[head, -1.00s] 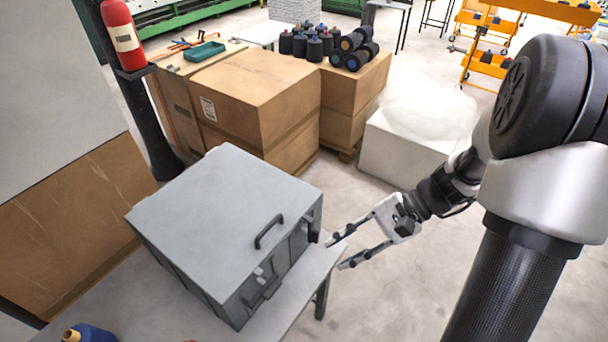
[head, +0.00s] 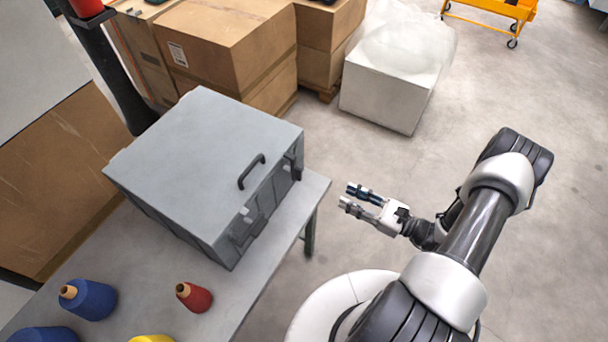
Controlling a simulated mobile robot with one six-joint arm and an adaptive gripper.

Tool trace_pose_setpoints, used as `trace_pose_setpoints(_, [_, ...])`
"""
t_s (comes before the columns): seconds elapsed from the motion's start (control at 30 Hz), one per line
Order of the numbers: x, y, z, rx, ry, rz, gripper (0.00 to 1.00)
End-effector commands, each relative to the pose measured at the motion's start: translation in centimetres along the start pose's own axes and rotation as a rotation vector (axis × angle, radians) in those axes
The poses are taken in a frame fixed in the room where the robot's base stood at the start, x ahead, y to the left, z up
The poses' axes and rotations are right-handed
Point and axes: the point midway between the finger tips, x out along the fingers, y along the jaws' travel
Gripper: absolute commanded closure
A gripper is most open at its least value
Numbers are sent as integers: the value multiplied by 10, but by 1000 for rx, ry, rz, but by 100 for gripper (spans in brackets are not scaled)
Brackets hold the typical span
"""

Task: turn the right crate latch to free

> [INSTRUCTIONS FOR THE TASK]: Pick out the lines above containing the word "robot", then copy them.

> [RESULT]:
Controlling a simulated mobile robot with one six-joint arm and an adaptive gripper.
The poses are taken in a frame fixed in the room where the robot's base stood at the start, x ahead, y to the left, z up

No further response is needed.